BRIEF
Within the data that follows, set down exactly the lines from the one containing "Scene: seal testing" through the one containing "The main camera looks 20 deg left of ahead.", both ends included.

STORED DATA
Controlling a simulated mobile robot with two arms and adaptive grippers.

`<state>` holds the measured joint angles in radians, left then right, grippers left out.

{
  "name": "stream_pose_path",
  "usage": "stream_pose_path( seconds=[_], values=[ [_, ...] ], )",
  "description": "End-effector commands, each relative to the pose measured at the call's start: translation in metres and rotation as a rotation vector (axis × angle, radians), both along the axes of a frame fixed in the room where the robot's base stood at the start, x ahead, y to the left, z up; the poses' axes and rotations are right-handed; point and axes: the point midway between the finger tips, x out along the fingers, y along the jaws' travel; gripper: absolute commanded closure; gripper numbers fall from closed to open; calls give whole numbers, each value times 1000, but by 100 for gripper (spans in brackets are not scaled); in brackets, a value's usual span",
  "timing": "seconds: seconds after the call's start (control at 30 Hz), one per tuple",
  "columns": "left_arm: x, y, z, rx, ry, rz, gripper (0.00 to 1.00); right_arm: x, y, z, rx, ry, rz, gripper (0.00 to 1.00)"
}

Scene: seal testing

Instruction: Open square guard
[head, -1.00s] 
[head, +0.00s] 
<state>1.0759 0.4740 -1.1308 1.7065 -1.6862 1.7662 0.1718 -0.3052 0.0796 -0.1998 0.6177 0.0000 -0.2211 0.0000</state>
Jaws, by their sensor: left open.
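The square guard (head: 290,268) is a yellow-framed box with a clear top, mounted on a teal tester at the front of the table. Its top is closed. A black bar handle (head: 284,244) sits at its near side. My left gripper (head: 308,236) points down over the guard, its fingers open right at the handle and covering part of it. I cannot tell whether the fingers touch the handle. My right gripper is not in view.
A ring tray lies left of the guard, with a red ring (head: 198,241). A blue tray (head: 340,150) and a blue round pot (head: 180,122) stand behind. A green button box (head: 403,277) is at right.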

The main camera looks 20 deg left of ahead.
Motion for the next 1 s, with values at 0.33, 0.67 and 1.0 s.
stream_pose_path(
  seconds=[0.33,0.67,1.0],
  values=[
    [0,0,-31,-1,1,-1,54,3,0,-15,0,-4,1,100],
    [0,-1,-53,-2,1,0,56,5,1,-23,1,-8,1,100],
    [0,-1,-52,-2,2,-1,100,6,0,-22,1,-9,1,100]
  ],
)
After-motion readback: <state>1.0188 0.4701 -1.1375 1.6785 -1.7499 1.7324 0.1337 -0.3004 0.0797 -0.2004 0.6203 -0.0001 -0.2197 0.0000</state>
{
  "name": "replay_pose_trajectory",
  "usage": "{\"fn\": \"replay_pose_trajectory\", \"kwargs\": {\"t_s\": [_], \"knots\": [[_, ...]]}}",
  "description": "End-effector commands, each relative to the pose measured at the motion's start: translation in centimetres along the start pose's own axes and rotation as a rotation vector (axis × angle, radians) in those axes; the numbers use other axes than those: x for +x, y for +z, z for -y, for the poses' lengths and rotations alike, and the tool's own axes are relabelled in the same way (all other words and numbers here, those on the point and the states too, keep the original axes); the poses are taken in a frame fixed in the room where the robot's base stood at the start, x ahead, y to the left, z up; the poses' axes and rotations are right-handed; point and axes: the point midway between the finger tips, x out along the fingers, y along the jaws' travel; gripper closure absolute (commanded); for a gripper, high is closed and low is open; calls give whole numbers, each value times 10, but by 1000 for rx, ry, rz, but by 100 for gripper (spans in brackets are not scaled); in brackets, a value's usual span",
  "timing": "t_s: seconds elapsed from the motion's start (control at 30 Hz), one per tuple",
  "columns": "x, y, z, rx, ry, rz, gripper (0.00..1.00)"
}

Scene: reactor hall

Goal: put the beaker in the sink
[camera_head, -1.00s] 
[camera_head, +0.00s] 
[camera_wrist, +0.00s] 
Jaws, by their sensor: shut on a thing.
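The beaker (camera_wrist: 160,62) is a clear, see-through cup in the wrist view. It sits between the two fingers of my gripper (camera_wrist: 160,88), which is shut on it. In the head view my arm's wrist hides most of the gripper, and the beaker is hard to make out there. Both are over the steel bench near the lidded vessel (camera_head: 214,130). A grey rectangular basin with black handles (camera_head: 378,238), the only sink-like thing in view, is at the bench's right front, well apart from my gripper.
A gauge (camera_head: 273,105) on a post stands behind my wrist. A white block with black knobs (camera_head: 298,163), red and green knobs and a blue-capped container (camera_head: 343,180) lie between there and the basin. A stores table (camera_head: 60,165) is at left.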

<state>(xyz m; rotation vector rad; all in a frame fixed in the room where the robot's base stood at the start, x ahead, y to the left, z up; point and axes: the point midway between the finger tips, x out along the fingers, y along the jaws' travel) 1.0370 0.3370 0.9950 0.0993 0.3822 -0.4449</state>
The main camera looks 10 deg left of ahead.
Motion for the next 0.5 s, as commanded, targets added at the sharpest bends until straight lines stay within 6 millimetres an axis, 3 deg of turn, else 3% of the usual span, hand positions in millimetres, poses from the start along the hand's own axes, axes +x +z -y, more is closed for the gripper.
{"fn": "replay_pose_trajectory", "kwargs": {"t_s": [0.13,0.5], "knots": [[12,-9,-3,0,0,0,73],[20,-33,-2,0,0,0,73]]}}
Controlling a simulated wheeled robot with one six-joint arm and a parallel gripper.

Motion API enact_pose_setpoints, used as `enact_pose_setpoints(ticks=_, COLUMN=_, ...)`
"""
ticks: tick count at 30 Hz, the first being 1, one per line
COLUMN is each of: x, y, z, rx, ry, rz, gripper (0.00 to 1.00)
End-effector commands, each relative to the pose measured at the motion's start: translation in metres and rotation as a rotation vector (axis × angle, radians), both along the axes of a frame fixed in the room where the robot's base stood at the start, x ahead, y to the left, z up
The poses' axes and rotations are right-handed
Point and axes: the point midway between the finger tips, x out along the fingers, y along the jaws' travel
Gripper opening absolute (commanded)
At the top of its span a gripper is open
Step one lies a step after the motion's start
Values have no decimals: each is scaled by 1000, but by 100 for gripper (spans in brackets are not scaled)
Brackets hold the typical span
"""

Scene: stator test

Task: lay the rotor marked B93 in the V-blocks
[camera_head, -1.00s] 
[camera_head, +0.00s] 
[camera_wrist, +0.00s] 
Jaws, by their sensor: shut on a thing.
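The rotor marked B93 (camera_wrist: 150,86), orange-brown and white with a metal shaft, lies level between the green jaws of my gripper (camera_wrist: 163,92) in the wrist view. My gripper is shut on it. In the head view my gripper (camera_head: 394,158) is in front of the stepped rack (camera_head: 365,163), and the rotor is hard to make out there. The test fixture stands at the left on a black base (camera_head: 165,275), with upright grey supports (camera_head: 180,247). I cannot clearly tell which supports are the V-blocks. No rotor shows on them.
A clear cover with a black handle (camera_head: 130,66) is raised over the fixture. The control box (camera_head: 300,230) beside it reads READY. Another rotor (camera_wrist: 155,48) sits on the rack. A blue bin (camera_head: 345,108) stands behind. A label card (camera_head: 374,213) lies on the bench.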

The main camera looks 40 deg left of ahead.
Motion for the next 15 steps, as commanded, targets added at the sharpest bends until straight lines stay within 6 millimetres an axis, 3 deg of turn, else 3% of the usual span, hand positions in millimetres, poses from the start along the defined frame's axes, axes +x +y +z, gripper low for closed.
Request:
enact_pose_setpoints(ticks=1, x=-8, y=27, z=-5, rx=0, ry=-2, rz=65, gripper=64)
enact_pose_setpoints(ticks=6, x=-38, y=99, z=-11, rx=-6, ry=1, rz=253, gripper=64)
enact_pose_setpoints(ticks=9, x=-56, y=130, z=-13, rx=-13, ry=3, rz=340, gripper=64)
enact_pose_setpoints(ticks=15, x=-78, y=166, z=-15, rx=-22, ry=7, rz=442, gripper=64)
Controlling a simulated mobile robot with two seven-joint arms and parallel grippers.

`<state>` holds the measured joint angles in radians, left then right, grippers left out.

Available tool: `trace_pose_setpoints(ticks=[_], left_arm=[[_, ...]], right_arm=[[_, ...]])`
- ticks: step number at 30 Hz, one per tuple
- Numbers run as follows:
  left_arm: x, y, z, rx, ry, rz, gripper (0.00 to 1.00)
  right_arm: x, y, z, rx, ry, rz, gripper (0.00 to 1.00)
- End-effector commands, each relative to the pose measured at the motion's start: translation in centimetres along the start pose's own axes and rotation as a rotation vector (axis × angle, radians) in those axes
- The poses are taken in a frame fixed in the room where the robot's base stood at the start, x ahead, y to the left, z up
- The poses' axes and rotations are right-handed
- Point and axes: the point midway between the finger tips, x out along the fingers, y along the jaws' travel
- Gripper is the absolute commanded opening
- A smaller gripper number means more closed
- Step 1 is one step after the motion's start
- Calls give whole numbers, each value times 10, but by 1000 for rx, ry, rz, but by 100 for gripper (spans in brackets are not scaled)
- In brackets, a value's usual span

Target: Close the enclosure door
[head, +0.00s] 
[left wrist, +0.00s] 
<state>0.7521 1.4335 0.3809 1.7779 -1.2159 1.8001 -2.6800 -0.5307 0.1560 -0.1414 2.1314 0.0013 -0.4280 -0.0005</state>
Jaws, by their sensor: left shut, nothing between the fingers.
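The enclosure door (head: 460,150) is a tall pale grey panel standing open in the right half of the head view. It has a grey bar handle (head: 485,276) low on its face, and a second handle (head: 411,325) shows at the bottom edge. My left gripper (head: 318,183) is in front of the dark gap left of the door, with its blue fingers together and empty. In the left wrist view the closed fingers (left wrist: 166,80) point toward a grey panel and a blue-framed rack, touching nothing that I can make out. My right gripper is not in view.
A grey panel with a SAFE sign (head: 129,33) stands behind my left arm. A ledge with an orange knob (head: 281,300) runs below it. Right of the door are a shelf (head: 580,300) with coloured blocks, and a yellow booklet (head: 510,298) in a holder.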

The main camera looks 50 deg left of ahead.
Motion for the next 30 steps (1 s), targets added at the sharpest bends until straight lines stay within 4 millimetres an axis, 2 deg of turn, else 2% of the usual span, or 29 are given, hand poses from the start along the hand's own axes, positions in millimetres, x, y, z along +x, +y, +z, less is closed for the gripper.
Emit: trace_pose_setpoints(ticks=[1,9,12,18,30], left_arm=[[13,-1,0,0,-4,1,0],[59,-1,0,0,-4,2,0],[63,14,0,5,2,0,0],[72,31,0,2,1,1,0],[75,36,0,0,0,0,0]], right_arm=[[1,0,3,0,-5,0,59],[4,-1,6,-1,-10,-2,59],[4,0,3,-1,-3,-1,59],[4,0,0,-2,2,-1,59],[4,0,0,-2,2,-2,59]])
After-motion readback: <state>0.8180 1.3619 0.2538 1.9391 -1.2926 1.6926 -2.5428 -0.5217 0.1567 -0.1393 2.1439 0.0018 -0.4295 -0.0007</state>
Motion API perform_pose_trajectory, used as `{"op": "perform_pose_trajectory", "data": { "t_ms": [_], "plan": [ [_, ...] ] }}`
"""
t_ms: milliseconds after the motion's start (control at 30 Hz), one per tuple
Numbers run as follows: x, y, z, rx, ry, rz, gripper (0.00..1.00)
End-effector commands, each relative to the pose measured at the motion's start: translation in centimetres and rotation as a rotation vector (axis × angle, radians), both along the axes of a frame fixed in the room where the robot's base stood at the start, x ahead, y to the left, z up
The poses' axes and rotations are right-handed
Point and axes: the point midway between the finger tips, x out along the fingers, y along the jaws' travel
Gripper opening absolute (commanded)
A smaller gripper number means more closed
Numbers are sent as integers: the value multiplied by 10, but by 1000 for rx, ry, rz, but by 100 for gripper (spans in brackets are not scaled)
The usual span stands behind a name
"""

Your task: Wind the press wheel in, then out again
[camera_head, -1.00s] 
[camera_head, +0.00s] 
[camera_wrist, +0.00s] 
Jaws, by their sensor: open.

FINISHED EXERCISE
Scene: seal testing

Instruction: Open square guard
[head, -1.00s] 
[head, +0.00s] 
<state>1.0759 0.4740 -1.1308 1.7065 -1.6862 1.7662 0.1718 -0.3052 0.0796 -0.1998 0.6177 0.0000 -0.2211 0.0000</state>
Jaws, by their sensor: left open.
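The square guard (head: 290,268) is a yellow-framed box with a clear top, mounted on a teal tester at the front of the table. Its top is closed. A black bar handle (head: 284,244) sits at its near side. My left gripper (head: 308,236) points down over the guard, its fingers open right at the handle and covering part of it. I cannot tell whether the fingers touch the handle. My right gripper is not in view.
A ring tray lies left of the guard, with a red ring (head: 198,241). A blue tray (head: 340,150) and a blue round pot (head: 180,122) stand behind. A green button box (head: 403,277) is at right.

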The main camera looks 20 deg left of ahead.

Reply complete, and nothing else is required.